Aus Ärger über die Politik seiner Partei will der FDP-Abgeordnete Rainer-Michael Lehmann zur SPD wechseln. Die Liberalen werfen ihm Heuchelei vor.
Berlin. Der Berliner FDP-Landespolitiker Rainer-Michael Lehmann verlässt die Liberalen und wechselt zur SPD. Der 49-Jährige erklärte seinen Übertritt in einem Brief an den SPD-Landespartei und -Fraktionschef Michael Müller, wie ein Sprecher bestätigte. Lehmann begründete seinen Schritt mit der zunehmenden „sozialen Kälte“ in der FDP.
„Die programmatische Ausrichtung der Partei kann nur noch als Angriff auf den Sozialstaat verstanden und von mir nicht länger mitgetragen werden“, schreibt der aus dem Osten Berlins stammende Lehmann nach einem Bericht der „Berliner Zeitung“ in einem Brief an die Berliner Liberalen. Seit geraumer Zeit habe er mit zunehmender Sorge beobachtet, wie sich die FDP „von den sozialliberalen Grundwerten durch eine Überbetonung des Leistungsgedankens und eine massive Mittelumverteilung“ abgewandt habe. Sein Mandat im Abgeordnetenhaus wolle er aber behalten, sagte Lehmann der RBB-Welle RadioBerlin.
Bei der Berliner FDP stieß Lehmanns Schritt auf scharfe Kritik. Die angeführten Gründe für seinen Fraktionsaustritt seien „vorgeschoben und sachlich falsch“, erklärte Fraktionschef Christoph Meyer in Berlin. Lehmann habe in der Fraktion keinerlei Kritik am sozialpolitischen Kurs der Liberalen geäußert. Lehmann „hatte nie auch nur die geringsten Schwierigkeiten, auch einen scharfen sozialpolitischen Kurs mitzutragen, solange er stellvertretender Fraktionsvorsitzender sein konnte“. Landesparteichef Markus Löning forderte Lehmann bei Tagesspiegel.de auf, sein Mandat niederzulegen.
Der Übertritt Lehmanns zur SPD sichert Berlins rot-roter Koalition auch für den Fall ihre knappe Zwei-Stimmen-Mehrheit, dass der in eine Bauaffäre verwickelte SPD-Abgeordnete Ralf Hillenberg aus seiner Fraktion ausgeschlossen werden sollte.

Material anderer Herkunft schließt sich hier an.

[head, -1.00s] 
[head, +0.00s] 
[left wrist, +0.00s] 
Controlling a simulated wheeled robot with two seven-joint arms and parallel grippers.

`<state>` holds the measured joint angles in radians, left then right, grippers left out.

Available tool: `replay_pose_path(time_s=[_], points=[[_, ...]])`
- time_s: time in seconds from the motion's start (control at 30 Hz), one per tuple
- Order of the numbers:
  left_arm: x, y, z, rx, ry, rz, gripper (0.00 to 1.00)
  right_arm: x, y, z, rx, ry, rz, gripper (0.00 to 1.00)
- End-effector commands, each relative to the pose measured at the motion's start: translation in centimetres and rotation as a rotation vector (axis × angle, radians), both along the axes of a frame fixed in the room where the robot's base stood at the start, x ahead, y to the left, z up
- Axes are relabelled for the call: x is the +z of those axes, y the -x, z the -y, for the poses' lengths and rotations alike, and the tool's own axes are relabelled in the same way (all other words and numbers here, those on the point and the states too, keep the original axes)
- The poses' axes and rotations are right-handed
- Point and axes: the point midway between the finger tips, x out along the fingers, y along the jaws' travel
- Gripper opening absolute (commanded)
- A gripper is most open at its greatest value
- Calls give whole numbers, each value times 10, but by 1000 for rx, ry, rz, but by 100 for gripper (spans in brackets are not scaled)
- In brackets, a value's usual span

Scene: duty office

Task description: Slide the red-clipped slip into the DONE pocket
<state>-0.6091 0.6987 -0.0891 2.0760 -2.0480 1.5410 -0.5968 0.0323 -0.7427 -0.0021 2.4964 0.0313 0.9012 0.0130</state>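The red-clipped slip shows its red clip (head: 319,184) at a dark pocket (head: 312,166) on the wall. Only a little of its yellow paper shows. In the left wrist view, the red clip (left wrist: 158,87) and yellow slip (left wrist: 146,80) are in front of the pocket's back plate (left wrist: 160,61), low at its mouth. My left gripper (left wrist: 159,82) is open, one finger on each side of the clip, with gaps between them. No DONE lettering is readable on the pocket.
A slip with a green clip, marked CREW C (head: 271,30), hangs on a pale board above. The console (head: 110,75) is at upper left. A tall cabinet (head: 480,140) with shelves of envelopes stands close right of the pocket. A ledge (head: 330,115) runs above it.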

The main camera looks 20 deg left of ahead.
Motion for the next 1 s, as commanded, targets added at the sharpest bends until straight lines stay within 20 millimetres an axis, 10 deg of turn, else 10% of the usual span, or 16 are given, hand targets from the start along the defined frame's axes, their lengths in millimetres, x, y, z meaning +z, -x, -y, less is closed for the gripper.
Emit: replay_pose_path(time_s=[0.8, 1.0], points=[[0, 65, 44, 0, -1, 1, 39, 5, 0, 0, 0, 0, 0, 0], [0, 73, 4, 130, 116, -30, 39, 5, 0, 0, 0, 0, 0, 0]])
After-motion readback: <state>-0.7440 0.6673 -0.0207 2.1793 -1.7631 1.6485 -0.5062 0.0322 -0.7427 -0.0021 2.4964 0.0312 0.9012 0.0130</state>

Dieser war in die Kritik geraten, nachdem bekannt geworden war, dass er als Bauunternehmer von der landeseigenen Wohnungsbaugesellschaft HOWOGE Aufträge ohne Ausschreibung erhalten hatte. Die SPD-Fraktion im Abgeordnetenhaus wollte am Dienstag über einen Ausschluss Hillenbergs beraten. Sie hat ihm bereits nahegelegt, von sich aus sein Mandat niederzulegen.